Ankete katılan Almanların yüzde 58'i, Fransızların yüzde 53'ü, İtalyanların ise yüzde 51'i, Rusya NATO üyesi bir ülkeye saldırsa bile, ülkesinin müttefikini korumak için savaşa katılmasını istemiyor. Anketin gerçekleştirildiği sekiz ülkeden yalnızca ABD ve Kanada vatandaşlarının çoğunluğu, olası bir saldırı senaryosunda müttefik ülkenin Rusya'ya karşı korunmasını destekliyor.
Oysa NATO'nun kuruluş ilkelerine göre, üye ülkelerden birinin saldırıya uğraması halinde diğer üyeler tarafından savunulması gerekiyor.
‘AVRUPALILAR, SAVAŞARAK GÜVENDE OLACAKLARINA İNANMIYOR'
Araştırmayı Sputnik'e değerlendiren Jankowski, “Sonuçlar açıkça gösteriyor ki, bazı Avrupalı devletlerin yürüttüğü kitlesel propagandalara rağmen, Avrupa vatandaşlarının çoğu askeri harekât konusunda şüphelere sahip. Rusya'ya savaş başlatılmasıyla milli güvenliklerinin korunacağına inanmıyorlar” dedi. Jankowski'ye göre Irak, Libya ve Suriye krizlerinde, bölgesel barış ve güvenlik adına askeri harekâta başvurulmasının hedeflenen sonuçları getirmediğinin açıkça görülmesi de bu durumda etkili.
‘RUSOFOBİ AVRUPA İÇİN GÖRECE YENİ BİR KAVRAM'
Aynı zamanda faşizm ve savaş karşıtı ‘Komitet Ukrainski' örgütünün başkanı olan Jankowski, Avrupa ülkeleri için ‘Rusofobi'nin görece yeni bir kavram olduğuna da dikkat çekti: “Avrupalıların çoğu, ana akım medya tarafından yürütülen ‘Rusofobik' kampanyalara güvenmiyor. Bu arada Polonya'da yaklaşık 25 yıldır Rusya karşıtı kampanyalar sürdürülürken, Avrupa'da Rus karşıtı radikal kampanyalar görece daha yeni ortaya çıktı. Son on yıldır buna tanık oluyoruz.”

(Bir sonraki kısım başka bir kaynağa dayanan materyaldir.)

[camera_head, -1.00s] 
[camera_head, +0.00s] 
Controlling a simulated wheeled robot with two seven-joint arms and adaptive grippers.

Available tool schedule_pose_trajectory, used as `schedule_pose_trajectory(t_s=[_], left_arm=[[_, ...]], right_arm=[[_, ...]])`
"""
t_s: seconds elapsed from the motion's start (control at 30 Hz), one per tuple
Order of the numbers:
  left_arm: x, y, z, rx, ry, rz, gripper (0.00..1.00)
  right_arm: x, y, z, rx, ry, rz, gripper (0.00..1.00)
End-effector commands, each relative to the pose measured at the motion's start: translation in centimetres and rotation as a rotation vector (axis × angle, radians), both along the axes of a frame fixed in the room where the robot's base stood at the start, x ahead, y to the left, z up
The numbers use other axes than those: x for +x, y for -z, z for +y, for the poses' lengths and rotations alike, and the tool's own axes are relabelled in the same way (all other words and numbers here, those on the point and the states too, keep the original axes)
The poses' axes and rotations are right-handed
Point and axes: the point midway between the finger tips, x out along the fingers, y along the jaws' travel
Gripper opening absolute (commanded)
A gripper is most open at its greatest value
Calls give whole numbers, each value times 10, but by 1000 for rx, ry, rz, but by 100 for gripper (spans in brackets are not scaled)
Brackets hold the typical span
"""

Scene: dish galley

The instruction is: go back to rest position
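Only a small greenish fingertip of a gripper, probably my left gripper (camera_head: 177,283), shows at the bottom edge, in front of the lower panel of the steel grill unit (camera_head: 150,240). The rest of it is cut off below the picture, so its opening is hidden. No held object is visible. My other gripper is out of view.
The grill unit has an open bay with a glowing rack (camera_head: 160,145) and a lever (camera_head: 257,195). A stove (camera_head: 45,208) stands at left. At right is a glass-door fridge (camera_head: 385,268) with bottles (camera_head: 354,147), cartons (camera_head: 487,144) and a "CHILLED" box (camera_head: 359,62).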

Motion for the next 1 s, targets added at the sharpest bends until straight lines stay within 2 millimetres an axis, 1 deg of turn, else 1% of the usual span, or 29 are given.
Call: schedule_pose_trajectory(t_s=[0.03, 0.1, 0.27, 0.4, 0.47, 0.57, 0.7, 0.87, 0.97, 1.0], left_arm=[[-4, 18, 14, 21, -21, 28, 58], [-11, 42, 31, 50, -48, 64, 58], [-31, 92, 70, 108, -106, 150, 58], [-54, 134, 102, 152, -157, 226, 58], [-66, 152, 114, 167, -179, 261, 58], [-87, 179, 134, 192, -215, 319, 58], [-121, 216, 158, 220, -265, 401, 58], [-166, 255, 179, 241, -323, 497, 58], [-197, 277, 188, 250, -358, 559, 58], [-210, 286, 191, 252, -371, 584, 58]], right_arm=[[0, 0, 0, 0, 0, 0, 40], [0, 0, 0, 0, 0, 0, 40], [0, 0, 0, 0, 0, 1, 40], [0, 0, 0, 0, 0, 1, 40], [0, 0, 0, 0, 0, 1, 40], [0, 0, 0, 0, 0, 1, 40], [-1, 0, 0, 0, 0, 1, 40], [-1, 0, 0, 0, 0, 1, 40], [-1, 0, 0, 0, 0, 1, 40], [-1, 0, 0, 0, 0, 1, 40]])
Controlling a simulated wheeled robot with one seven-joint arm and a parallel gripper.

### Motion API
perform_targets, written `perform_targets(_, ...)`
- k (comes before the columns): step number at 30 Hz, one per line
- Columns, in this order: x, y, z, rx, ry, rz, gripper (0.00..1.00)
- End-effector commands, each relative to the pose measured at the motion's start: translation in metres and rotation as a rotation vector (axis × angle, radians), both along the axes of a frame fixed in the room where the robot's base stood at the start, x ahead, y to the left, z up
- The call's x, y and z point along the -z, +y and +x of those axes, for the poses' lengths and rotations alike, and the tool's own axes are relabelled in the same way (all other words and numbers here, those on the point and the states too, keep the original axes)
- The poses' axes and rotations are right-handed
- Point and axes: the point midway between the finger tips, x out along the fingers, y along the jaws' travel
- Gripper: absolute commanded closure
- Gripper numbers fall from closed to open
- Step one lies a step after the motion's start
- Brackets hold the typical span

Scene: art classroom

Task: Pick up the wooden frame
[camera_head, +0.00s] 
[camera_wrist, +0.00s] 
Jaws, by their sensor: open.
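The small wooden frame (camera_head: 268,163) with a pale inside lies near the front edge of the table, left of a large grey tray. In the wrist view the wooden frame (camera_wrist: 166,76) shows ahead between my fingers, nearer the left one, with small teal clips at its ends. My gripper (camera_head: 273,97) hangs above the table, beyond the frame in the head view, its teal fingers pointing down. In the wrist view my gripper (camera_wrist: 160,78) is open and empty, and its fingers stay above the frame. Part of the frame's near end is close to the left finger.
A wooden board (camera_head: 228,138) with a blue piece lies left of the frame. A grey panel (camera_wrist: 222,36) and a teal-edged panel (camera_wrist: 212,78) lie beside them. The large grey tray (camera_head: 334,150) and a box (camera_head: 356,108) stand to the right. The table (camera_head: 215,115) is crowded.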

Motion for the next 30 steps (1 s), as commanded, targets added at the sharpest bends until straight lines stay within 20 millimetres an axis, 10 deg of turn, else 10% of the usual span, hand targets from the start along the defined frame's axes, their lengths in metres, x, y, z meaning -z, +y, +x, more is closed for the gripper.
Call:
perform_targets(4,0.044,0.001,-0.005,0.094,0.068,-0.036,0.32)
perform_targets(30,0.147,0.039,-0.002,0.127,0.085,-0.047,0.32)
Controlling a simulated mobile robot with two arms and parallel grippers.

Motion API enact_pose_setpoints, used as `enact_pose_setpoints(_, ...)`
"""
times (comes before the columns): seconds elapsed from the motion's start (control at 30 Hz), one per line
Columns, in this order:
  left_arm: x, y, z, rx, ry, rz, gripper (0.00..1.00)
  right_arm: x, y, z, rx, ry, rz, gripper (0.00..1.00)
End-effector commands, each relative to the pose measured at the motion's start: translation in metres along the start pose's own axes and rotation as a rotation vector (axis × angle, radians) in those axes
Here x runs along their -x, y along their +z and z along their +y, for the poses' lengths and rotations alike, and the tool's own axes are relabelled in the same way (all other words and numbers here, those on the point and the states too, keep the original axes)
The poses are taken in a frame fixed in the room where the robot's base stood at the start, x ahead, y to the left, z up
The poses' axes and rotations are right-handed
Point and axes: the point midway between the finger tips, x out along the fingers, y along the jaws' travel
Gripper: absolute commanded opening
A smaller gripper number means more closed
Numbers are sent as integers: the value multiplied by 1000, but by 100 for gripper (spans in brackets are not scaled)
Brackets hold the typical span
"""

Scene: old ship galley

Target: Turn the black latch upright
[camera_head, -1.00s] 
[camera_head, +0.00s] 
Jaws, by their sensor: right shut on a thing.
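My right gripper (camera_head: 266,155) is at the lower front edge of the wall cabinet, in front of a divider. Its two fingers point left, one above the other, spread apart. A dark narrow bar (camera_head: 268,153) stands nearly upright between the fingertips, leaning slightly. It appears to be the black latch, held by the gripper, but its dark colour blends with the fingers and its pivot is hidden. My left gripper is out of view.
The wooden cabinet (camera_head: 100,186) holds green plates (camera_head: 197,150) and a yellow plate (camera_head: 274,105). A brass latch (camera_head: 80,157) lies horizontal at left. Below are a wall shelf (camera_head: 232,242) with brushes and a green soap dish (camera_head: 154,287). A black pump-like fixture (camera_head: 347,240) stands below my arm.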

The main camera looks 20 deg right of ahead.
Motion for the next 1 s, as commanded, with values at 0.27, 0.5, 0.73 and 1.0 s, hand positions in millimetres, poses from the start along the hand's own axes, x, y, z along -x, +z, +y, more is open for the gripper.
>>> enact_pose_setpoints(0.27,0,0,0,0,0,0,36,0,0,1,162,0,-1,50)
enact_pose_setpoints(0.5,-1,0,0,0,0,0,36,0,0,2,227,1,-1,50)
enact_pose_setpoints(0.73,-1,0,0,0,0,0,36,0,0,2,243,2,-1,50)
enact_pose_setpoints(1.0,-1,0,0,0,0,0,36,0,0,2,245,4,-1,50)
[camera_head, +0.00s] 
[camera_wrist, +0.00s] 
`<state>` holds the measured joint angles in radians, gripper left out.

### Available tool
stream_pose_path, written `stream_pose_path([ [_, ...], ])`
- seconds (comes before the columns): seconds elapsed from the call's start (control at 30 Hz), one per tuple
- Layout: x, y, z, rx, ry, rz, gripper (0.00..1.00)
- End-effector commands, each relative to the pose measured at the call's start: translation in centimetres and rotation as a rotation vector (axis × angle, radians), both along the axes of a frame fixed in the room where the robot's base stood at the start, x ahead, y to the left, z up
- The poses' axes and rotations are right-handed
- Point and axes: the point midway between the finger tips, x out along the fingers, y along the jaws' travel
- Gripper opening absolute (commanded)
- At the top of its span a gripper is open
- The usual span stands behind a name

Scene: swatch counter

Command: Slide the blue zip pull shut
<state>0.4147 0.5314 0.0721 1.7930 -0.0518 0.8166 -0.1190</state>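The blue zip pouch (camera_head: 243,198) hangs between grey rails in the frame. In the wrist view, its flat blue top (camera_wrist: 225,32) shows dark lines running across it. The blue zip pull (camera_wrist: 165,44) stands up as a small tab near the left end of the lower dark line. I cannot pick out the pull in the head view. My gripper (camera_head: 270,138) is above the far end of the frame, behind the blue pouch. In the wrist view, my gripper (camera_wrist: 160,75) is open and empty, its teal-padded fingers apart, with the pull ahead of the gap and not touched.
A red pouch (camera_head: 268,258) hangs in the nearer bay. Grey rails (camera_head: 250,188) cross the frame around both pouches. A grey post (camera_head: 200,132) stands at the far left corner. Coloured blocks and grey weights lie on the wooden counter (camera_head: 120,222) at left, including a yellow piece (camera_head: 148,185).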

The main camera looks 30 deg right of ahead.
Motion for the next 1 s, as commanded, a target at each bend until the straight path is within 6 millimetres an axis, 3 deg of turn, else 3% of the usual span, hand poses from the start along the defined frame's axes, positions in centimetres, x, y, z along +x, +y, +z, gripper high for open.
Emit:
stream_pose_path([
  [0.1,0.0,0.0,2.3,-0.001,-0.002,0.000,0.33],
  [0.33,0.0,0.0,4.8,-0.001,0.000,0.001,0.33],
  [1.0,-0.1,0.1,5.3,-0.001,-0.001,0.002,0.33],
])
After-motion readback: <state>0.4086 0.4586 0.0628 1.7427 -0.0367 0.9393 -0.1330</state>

Jankowski, Avrupalılar'ın kısa bir zaman öncesine kadar, uluslararası terörizmle mücadelenin Rusya ile işbirliğine bağlı olduğuna inandığını hatırlatıp ekledi: “Nitekim Afganistan'da El Kaide'ye karşı düzenlenen operasyonlarda işbirliği yapıldı. Polonya ve Baltık ülkelerinde ise Rusya karşıtlığı, Avrupa'nın geri kalanına kıyasla her zaman daha güçlü oldu. Bu nedenle Almanya, Fransa ve İtalya gibi ülkelerin halkları, bir NATO üyesine saldırması halinde Rusya'ya karşı savaşılması için istekli davranmazken, Polonya ve Baltık ülkeleri farklı düşünüyor.”